[BEGIN]

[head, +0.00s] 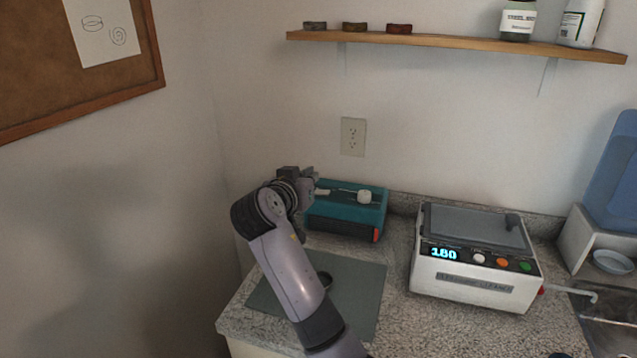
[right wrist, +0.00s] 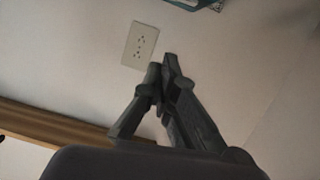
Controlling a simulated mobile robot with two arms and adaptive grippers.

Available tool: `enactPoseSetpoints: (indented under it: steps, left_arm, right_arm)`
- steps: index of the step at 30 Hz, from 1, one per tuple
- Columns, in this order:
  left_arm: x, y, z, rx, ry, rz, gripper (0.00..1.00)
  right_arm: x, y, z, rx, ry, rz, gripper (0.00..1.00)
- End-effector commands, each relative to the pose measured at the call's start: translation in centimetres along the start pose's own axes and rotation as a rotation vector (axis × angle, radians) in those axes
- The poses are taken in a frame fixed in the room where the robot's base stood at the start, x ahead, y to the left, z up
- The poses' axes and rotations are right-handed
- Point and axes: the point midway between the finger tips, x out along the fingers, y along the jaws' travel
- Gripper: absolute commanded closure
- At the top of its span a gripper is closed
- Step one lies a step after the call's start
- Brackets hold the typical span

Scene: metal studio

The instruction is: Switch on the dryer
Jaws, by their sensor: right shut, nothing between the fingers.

[END]

## [Problem requirements]
Work out how many lines above contain the word "steps". Give only the number.

## [Reply]
2